I have to say that after the tree-inspired Pavilion created last year by Diébédo Francis Kéré, this black textured walls are everything but unwelcoming or rough: in fact with a cafe, chairs and light and breeze filtering through the decorative tiles, they will offer for the next four months a relaxing and intimate place to recover from the either rainy or hot city’s buzz and enjoy a calendar filled of art events.
Plus, the distorted images reflected by the ceiling and the water highlight how simple materials like cement can create complex pieces of tapestries. The Mexican architect Frida Escobedo, who was mingling around at the opening, invites us to enjoy the water and a cool splash for our suffering soles in the hopefully warm days of this London’s summer.
Establishing her practice in 2006, she led several projects in her country, London, California and Lisbon. After Zaha Hadid inaugural Pavilion in 2000, Frida is the second solo woman to be chosen for the Serpentine Gallery’s annual commission.

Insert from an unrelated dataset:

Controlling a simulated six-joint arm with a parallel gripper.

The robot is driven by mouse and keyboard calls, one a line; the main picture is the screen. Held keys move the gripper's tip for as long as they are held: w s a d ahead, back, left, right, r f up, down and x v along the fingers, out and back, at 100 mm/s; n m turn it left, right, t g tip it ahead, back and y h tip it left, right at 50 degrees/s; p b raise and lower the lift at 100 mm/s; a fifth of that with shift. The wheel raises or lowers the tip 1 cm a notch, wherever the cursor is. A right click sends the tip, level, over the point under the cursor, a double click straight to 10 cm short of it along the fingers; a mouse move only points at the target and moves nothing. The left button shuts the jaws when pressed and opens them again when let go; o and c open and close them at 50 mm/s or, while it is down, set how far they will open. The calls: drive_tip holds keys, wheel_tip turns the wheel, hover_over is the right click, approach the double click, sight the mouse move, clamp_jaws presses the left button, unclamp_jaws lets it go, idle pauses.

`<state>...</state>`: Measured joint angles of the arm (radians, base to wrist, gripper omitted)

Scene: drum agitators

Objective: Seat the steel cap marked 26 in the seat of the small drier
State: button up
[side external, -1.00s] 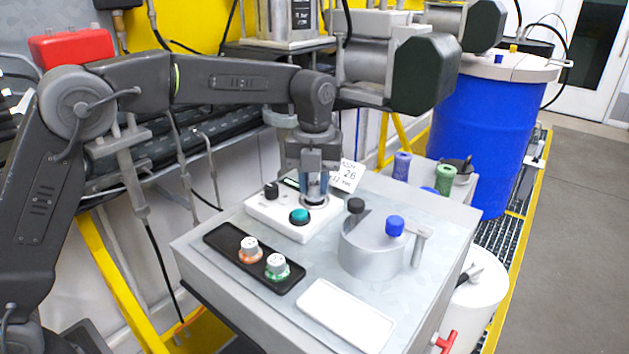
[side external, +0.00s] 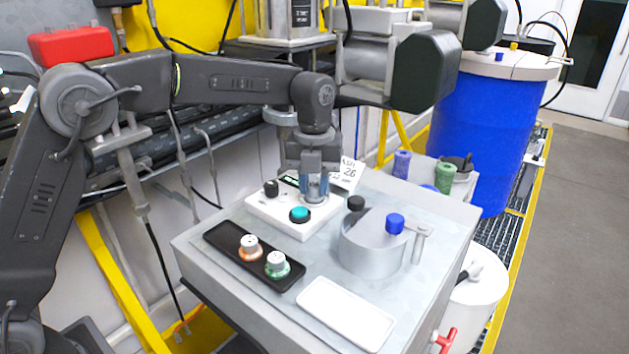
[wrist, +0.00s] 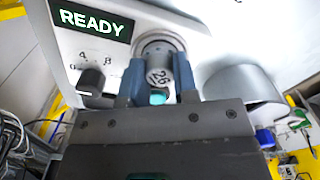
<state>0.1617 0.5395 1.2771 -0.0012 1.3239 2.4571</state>
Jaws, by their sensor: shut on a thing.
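The small drier (side external: 270,218) is a white box with a black knob, a teal button and a display that reads READY in the wrist view. Its round metal seat (wrist: 160,42) shows just beyond my gripper. My gripper (side external: 316,196) is shut on the steel cap marked 26 (wrist: 158,74), between its blue fingers, which also show in the wrist view (wrist: 159,84). The cap overlaps the near part of the seat ring in that view. I cannot tell whether it touches the seat. In the side view the fingers hide the cap and most of the seat.
A black tray (side external: 231,261) holds two white-topped pieces with orange and green bases. A silver drum (side external: 372,252) with a blue knob stands right of the drier. A white tray (side external: 345,314) lies in front. A card marked 26 (side external: 348,174) stands behind.

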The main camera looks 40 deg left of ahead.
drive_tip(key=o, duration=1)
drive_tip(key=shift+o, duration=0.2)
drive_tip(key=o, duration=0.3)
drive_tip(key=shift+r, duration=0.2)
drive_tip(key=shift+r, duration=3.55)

Also, at 38 years old, she is the youngest architect of any of her predecessors achieving the prestigious leading role, becoming the 18th architect selected to design the Pavilion.
‘My design for the Serpentine Pavilion 2018 is a meeting of material and historical inspirations inseparable from the city of London itself and an idea which has been central to our practice from the beginning: the expression of time in architecture through inventive use of everyday materials and simple forms’ stated Escobedo.
Serpentine Director Hans-Ulrich Obrist and CEO Yana Peel explained that Escobedo’s Pavilion is “a beautiful harmony of Mexican and British influences” and an ‘architecture for everyone which promises to be a space of reflection and encounter”. In fact the young architect wanted to reinterpret the permeable “celosia”, a type of breeze wall which is a common element in the Mexican residential properties to get some restorative and cool siesta-times, creating a very precious British reference for us.
Go: the Pavilion is always worth a detour from your running around.
Don’t go: if you prefer your sofa, couch potato!